(Directions)
Among the lines below, keep only those from the one containing "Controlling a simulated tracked" through the one containing "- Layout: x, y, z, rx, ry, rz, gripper", and reproduce them exactly.

** Start Task inputs **

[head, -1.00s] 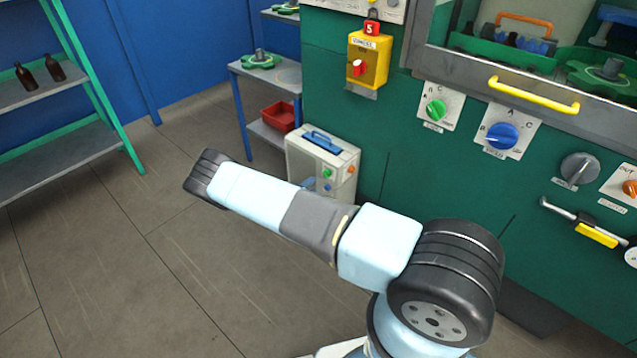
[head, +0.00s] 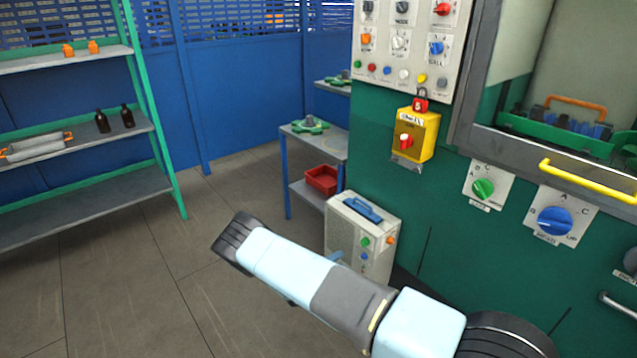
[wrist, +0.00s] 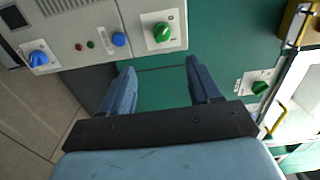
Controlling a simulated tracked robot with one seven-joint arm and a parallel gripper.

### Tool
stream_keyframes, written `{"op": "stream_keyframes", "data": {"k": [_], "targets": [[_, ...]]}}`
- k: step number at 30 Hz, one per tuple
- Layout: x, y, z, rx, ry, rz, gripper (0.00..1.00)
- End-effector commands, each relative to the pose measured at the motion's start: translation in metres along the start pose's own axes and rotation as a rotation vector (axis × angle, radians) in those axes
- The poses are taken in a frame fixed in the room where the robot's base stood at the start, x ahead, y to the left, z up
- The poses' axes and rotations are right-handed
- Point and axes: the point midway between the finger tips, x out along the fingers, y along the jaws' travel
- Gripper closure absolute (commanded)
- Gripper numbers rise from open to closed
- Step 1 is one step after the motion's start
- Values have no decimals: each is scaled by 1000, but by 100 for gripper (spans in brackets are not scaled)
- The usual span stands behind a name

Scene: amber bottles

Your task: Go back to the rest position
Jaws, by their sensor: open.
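My gripper (wrist: 161,88) shows in the wrist view with its two blue fingers spread apart and nothing between them. A green panel lies beyond the fingers. Two dark amber bottles (head: 115,120) stand upright on the middle shelf of the rack at the left, well apart from my arm.
A green machine (head: 450,220) with switches and a yellow handle (head: 588,181) fills the right. A grey box (head: 361,235) with a blue handle stands beside it, near my arm. A small table (head: 335,144) and a shelf rack (head: 85,198) stand farther back. Floor at left is clear.

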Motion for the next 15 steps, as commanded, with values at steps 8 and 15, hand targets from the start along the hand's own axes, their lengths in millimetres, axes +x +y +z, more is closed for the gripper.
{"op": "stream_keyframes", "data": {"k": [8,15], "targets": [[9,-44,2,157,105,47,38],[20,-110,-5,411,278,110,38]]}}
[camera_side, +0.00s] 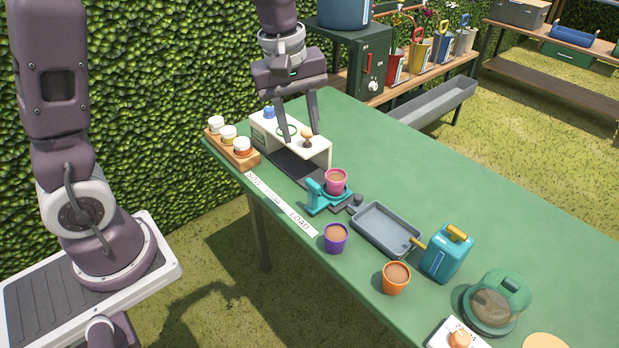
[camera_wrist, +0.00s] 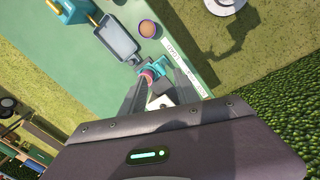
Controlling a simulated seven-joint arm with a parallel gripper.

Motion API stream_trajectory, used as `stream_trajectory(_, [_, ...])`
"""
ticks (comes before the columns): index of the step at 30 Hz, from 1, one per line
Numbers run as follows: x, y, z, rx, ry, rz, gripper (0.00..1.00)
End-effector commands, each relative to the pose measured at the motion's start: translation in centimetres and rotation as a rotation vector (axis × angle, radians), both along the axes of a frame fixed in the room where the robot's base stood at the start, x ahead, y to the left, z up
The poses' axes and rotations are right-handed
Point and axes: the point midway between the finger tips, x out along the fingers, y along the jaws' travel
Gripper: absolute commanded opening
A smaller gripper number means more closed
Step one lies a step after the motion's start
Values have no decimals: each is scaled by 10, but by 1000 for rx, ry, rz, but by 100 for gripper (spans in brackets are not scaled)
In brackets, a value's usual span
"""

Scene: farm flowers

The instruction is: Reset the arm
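My gripper (camera_side: 302,137) is over the white seeding machine (camera_side: 319,152) at the far left part of the green table. Its two fingers are spread apart with nothing visible held between them. A brown-topped knob (camera_side: 307,136) on the machine shows near the right fingertip; whether they touch I cannot tell. In the wrist view my gripper (camera_wrist: 157,88) also shows both fingers apart, with the pink pot (camera_wrist: 150,76) beyond them. In the side view the pink pot (camera_side: 336,181) sits in a teal holder (camera_side: 318,200) before the machine.
A wooden rack (camera_side: 247,159) with white jars is left of the machine. The table's back right is clear.

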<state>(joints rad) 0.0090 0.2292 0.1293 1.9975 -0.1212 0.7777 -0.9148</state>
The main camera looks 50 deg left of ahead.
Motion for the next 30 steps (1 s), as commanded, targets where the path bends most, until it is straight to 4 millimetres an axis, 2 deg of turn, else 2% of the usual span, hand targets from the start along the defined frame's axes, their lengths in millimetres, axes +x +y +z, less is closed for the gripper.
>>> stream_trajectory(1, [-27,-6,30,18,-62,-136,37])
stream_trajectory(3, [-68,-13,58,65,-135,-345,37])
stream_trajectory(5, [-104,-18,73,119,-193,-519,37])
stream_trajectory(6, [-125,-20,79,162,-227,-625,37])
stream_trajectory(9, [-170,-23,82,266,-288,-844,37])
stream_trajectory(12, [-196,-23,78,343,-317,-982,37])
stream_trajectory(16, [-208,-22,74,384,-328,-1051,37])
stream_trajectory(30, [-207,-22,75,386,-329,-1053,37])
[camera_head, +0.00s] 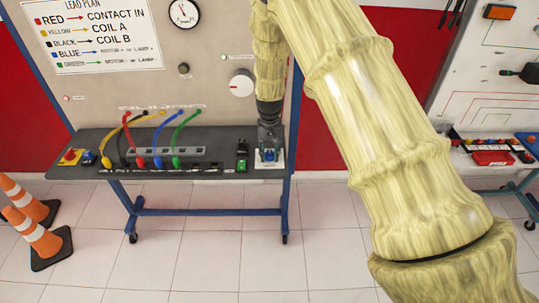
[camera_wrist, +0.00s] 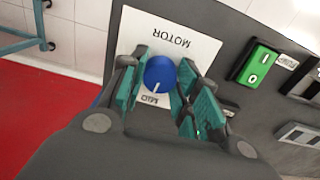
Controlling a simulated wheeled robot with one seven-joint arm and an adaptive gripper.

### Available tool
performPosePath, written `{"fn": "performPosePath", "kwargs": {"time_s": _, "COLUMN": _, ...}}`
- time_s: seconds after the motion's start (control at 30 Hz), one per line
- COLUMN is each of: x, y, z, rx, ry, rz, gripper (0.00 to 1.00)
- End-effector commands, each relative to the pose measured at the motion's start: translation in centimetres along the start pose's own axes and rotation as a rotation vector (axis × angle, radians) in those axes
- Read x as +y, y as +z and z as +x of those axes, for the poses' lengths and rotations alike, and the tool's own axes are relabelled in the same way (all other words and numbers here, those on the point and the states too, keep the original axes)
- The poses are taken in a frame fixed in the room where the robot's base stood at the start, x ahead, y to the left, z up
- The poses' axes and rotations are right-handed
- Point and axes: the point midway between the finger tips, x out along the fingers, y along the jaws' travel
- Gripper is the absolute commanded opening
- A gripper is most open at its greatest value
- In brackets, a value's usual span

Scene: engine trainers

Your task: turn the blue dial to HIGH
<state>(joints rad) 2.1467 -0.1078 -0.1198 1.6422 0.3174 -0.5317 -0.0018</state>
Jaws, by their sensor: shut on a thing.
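The blue dial (camera_wrist: 160,72) is a round knob on a white plate (camera_wrist: 205,43) marked MOTOR, which appears upside down in the wrist view. Its white pointer line points toward the bottom of that picture, at a label that seems to read MID. No HIGH label is visible; the fingers cover parts of the plate. My gripper (camera_wrist: 160,90) has its teal-padded fingers on either side of the dial and is shut on it. In the head view my gripper (camera_head: 268,146) points down over the dial (camera_head: 268,156) at the bench's right end.
A green switch (camera_wrist: 259,64) sits beside the plate. On the bench (camera_head: 215,167), several coloured leads (camera_head: 160,135) rise from sockets to the left. A white knob (camera_head: 241,84) is on the upright panel. Traffic cones (camera_head: 38,237) stand on the floor at left.

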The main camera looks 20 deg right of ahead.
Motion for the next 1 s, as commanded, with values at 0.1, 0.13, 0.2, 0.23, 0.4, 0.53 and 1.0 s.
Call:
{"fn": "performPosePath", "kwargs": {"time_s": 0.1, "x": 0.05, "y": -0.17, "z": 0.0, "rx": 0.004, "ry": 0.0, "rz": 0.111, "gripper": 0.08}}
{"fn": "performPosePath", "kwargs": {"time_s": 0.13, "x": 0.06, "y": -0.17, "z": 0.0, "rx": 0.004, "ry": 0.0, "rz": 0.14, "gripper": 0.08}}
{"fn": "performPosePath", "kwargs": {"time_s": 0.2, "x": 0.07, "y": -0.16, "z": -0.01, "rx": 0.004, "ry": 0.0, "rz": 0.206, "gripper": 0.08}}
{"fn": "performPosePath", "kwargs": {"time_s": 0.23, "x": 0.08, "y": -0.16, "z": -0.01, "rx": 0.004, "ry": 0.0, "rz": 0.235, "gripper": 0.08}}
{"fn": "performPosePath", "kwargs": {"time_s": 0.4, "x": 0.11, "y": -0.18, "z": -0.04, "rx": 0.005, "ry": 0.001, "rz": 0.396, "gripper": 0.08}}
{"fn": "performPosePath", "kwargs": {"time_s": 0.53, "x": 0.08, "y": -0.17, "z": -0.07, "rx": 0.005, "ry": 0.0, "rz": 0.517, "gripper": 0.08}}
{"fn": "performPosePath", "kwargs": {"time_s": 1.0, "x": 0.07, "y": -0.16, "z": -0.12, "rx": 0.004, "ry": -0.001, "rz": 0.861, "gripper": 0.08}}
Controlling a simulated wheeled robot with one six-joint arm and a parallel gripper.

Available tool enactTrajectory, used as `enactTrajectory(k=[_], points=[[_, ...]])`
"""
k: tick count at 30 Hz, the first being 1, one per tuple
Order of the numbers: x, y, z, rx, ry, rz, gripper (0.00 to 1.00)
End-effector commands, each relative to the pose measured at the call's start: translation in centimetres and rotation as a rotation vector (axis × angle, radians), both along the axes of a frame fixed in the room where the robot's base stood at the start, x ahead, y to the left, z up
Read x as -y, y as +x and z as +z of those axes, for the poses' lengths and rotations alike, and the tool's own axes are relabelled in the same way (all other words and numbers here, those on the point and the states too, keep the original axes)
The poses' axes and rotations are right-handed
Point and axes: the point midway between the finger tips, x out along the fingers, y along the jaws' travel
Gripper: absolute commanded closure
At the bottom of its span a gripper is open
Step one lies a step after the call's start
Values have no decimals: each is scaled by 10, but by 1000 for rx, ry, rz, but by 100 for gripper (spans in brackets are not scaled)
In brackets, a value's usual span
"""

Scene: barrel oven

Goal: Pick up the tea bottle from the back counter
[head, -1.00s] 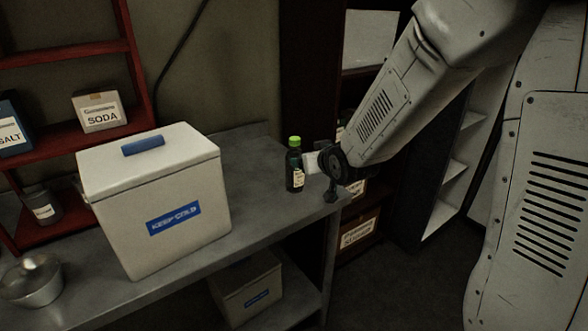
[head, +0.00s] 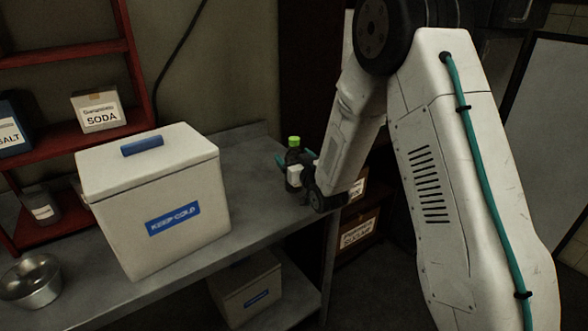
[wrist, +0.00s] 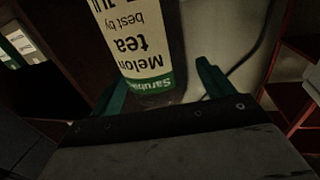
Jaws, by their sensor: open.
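The tea bottle, dark with a green cap (head: 294,141), stands upright at the right end of the metal counter (head: 247,152). In the wrist view the bottle's white and green label (wrist: 143,45) reads "Melon tea" upside down. My gripper (head: 295,160) is at the bottle, with its fingers to either side of it. In the wrist view the green fingers (wrist: 160,88) are open and spread wide, with the bottle between them; I see a gap at the right finger. The lower part of the bottle is hidden by my gripper in the head view.
A white cooler box (head: 160,200) marked "KEEP COLD" stands left of the bottle, with bare counter between. A metal bowl (head: 30,283) is at the far left. Red shelves (head: 75,155) hold a soda box (head: 99,112). A dark shelf with boxes (head: 358,232) is to the right.

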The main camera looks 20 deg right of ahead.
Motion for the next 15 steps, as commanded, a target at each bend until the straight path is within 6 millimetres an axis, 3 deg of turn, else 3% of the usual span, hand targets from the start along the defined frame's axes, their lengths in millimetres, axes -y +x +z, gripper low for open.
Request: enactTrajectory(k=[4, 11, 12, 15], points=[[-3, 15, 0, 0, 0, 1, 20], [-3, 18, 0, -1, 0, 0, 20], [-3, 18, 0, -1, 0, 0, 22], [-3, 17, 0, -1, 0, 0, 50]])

** End Task inputs **

(Solution to this exercise)
Controlling a simulated tracked robot with one seven-joint arm and a parallel gripper.

### Tool
stream_keyframes, written `{"op": "stream_keyframes", "data": {"k": [_], "targets": [[_, ...]]}}`
- k: step number at 30 Hz, one per tuple
- Layout: x, y, z, rx, ry, rz, gripper (0.00..1.00)

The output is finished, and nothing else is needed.